Configuration B:   Base code --> Optimization 1 --> Optimization 2 --> Optimization 3  --> Executing code
                                 |_______________________________|     |________________________________|
                                              Compiler                              Hardware

Configuration C:   Base code --> Optimization 1 --> Optimization 2 --> Optimization 3  --> Executing code
                                 |__________________________________________________|      |____________|
                                                       Compiler                               Hardware

It is also possible to segment the hardware optimizations and apply them in a modular way depending of different factors such as latency limits, power consumption, complexity of the code, and so on. This can be understodd as a hardware version of the On flags on a compiler.

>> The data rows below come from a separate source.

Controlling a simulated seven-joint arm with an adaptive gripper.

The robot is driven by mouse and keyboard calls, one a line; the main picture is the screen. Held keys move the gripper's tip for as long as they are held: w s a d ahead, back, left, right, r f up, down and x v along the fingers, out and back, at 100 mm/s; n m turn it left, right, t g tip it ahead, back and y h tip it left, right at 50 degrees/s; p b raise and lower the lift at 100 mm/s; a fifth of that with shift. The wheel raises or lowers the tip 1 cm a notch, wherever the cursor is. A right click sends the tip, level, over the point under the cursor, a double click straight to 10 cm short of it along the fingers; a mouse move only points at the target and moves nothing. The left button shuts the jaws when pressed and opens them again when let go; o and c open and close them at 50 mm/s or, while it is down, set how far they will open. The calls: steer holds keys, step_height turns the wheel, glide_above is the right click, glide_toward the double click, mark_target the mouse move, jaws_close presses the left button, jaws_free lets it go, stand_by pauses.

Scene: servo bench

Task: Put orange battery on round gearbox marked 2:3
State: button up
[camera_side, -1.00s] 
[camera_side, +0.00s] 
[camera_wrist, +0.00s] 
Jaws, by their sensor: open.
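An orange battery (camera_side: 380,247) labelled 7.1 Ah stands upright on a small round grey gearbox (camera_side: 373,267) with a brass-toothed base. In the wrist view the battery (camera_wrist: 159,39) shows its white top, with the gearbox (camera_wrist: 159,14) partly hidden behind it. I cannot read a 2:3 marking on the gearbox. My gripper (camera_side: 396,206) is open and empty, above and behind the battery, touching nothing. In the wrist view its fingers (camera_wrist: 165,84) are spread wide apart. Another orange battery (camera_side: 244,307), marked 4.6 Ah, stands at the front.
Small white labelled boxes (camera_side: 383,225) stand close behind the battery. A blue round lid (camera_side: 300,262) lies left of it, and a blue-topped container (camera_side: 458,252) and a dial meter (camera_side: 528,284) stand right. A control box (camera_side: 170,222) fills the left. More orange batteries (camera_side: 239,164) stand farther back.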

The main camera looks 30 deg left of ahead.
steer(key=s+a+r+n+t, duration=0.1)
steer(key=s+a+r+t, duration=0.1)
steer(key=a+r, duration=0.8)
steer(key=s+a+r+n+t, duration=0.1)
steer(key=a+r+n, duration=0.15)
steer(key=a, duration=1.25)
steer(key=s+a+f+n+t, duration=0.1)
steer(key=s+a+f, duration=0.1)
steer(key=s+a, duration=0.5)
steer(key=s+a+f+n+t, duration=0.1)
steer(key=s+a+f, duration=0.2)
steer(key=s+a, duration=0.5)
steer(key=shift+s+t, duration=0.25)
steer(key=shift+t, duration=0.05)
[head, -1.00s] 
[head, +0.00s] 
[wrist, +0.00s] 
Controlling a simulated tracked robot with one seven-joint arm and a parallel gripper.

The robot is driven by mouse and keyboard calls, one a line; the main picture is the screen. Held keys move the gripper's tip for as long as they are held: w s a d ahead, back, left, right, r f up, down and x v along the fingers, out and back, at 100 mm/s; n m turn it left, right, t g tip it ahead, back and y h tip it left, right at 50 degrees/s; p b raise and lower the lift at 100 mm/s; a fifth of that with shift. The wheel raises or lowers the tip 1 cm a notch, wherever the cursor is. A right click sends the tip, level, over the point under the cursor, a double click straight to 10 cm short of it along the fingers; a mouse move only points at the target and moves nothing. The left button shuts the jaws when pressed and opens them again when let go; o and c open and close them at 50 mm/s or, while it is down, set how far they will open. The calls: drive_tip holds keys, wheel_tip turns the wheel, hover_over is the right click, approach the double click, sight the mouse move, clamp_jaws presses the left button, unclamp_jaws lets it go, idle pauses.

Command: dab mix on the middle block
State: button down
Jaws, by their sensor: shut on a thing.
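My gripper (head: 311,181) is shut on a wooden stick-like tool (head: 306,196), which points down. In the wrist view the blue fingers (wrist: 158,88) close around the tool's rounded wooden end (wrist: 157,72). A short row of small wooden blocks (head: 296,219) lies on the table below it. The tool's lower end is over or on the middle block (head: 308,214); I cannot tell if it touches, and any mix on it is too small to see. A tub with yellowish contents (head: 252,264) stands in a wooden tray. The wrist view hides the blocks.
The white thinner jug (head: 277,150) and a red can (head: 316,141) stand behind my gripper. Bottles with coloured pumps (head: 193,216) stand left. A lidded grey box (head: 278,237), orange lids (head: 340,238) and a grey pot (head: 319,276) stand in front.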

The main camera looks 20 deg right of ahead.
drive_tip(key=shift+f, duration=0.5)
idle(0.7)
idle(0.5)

A basic modularization is shown in the pipeline, where the whole BT stage is bypassed after a cache miss, but more complex bypasses can be envisioned
        _____________________
       |     ________________|
       |    |      __________|
       |    |     |      ____|
       |    |     |     |    |
       |    |     |     |    V
[IF] [BT] [BO1] [BO2] [BO3] [ID] [EX] [MEM] [WB]


This core can be thought as a hybrid core between superscalar and VLIW. Modifying the design point or the runtime parameters, the core can perform more like a superscalar or like a VLIW. E.g. if we remove most of the BO stage and execute the above alternative code "Software pre-scheduling (optional)", then the core would just work as a compressed VLIW. My goal is to place the design point closer to VLIW than to superscalar.